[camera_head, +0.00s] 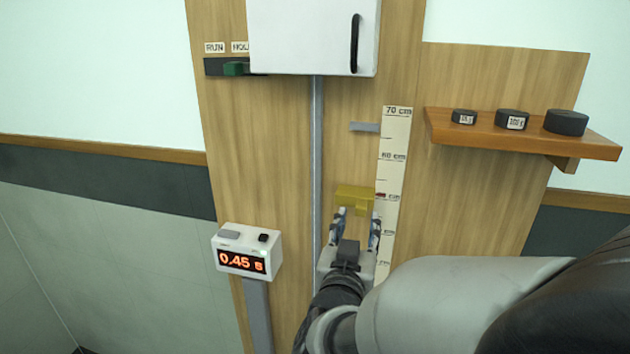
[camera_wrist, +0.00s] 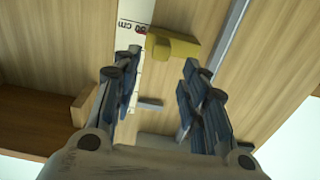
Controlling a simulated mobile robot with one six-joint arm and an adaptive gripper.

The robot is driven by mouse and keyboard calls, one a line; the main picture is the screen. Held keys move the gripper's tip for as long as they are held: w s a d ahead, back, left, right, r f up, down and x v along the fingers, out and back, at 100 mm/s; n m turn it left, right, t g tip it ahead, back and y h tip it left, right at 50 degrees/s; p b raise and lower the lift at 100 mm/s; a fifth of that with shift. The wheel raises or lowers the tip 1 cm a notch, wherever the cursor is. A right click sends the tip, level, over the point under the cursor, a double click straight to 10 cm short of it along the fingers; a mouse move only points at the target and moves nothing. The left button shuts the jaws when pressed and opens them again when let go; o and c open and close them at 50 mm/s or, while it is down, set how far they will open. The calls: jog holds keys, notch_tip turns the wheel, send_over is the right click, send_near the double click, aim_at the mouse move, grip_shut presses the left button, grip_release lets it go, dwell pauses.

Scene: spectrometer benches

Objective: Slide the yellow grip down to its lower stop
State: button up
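The yellow grip (camera_head: 355,194) sits on the wooden board, beside the white centimetre scale (camera_head: 395,150) and to the right of the grey vertical rail (camera_head: 317,150). My gripper (camera_head: 357,220) is just below it in the head view, with its two fingers spread apart. In the wrist view the yellow grip (camera_wrist: 174,46) lies at the tips of my open gripper (camera_wrist: 162,60), with nothing clearly held. Whether a finger touches it I cannot tell. A grey stop (camera_head: 364,127) is above the grip. The lower stop is not visible; my arm covers part of the board below.
A timer (camera_head: 246,250) reading 0.45 s stands left of my gripper. A shelf (camera_head: 530,134) with black weights juts out at the right. The board between timer and rail is clear.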

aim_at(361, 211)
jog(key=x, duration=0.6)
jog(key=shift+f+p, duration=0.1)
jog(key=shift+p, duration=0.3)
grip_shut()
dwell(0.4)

◆ **AIM OF THE EXERCISE**: Print out the whole of the material word for word, without pictures.

◆ **SOLUTION FOR THIS EXERCISE**:
[camera_head, +0.00s] 
[camera_wrist, +0.00s] 
Controlling a simulated mobile robot with one six-joint arm and an adaptive gripper.

The robot is driven by mouse and keyboard calls, one a line; the main picture is the screen. Held keys move the gripper's tip for as long as they are held: w s a d ahead, back, left, right, r f up, down and x v along the fingers, out and back, at 100 mm/s; n m turn it left, right, t g tip it ahead, back and y h tip it left, right at 50 degrees/s; p b raise and lower the lift at 100 mm/s; a fifth of that with shift. The wheel raises or lowers the tip 1 cm a notch, wherever the cursor is. A right click sends the tip, level, over the point under the cursor, a double click straight to 10 cm short of it along the fingers; a mouse move only points at the target and moves nothing. The left button shuts the jaws when pressed and opens them again when let go; o and c open and close them at 50 mm/s or, while it is down, set how far they will open. The calls: jog holds keys, notch_tip turns the wheel, send_over is the right click, send_near the double click, aim_at the mouse move, grip_shut presses the left button, grip_release lets it go, dwell pauses.

Scene: spectrometer benches

Objective: Slide the yellow grip down to its lower stop
State: button up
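The yellow grip (camera_head: 355,194) sits on the wooden board, beside the white centimetre scale (camera_head: 395,150) and to the right of the grey vertical rail (camera_head: 317,150). My gripper (camera_head: 357,220) is just below it in the head view, with its two fingers spread apart. In the wrist view the yellow grip (camera_wrist: 174,46) lies at the tips of my open gripper (camera_wrist: 162,60), with nothing clearly held. Whether a finger touches it I cannot tell. A grey stop (camera_head: 364,127) is above the grip. The lower stop is not visible; my arm covers part of the board below.
A timer (camera_head: 246,250) reading 0.45 s stands left of my gripper. A shelf (camera_head: 530,134) with black weights juts out at the right. The board between timer and rail is clear.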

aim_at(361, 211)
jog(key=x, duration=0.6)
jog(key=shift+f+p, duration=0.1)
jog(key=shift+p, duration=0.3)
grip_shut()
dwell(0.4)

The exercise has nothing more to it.